On The Right Track: Volume I: Early Travels of a Noted Anthropologist, Historian & Writer in Africa (Paperback)
On The Right Track, in three volumes, covers 15 years (1967 to 1982)of traveling and working on the African continent as recalled by Cynthia Salvadori, noted social anthropologist, historian and photographer. These early experiences with her long-time companion and working partner, Andrew Fedders, influenced every facet of her later life and were the beginning of her passion to document and preserve the history of marginalized peoples and capture fast-disappearing moments in African cultures. She and Andy were initially intrigued by remote, indigenous tribes still living the life of their ancestors in the face of ever-encroaching modern-day 'progress'. Their bare-bones, slow methods of travel allowed them ample opportunity to observe, participate in, and record local life all over the continent. During these years they also researched the Maasai and Turkana peoples of Kenya, other African pastoral cultures and various herder tribes of the Nile. Later in life, her anthropological interests expanded to include documentation of numerous African-Asian cultures, Jews in Kenya, as well as human rights abuse in Ethiopia, Kenya and elsewhere. . . to name only a few. Though well-known and respected in Africa, the publication of On The Right Track may well bring deserved recognition of the importance of her life's works to other parts of the world. The three volumes total 1072 pages with 669 photos and 25 maps. Each volume is sold separately. Volume I reflects 1967-1972, Volume II is 1973-1975, and Volume III contains 1976-1982.

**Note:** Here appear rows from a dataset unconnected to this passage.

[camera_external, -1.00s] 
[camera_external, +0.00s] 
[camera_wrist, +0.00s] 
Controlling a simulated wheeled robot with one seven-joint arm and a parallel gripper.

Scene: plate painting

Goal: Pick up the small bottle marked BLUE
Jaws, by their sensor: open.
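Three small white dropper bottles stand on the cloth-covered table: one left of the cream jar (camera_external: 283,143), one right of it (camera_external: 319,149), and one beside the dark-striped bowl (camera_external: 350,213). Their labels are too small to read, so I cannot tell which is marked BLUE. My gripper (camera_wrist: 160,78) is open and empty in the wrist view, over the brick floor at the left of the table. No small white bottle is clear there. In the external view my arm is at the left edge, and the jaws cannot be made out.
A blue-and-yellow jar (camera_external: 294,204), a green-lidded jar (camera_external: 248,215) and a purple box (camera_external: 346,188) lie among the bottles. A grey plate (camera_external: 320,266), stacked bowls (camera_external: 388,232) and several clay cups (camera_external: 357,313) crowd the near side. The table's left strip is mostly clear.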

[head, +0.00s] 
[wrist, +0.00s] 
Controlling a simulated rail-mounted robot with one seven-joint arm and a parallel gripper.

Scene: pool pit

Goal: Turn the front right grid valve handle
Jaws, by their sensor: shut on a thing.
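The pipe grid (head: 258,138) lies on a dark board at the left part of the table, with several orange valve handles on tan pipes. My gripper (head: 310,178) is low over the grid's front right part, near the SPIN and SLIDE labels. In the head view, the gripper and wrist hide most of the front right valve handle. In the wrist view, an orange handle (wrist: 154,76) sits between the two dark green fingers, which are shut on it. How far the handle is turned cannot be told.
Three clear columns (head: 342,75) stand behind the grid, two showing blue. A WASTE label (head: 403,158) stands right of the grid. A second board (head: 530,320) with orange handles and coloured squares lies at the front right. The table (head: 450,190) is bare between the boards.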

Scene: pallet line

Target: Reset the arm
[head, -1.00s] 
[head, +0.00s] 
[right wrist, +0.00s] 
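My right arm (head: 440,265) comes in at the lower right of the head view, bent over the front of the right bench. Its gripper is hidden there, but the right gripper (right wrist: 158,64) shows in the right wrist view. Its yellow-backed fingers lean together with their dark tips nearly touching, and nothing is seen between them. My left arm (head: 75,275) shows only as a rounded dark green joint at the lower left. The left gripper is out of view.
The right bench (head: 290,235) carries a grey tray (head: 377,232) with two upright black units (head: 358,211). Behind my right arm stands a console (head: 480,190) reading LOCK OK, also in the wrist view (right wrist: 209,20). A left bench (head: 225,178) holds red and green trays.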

Cynthia was trained in anthropology at the University of California, Berkeley, did post-graduate studies at Bennington College, and essentially lived in Africa from 1958 until she died in Lamu, Kenya, in 2011. She published six books, co-authored another three with Fedders, edited, co-authored or translated works with numerous authors, received grants to document tribal ceremonies (Gabra, Boran, etc.), and wrote hundreds of articles as well.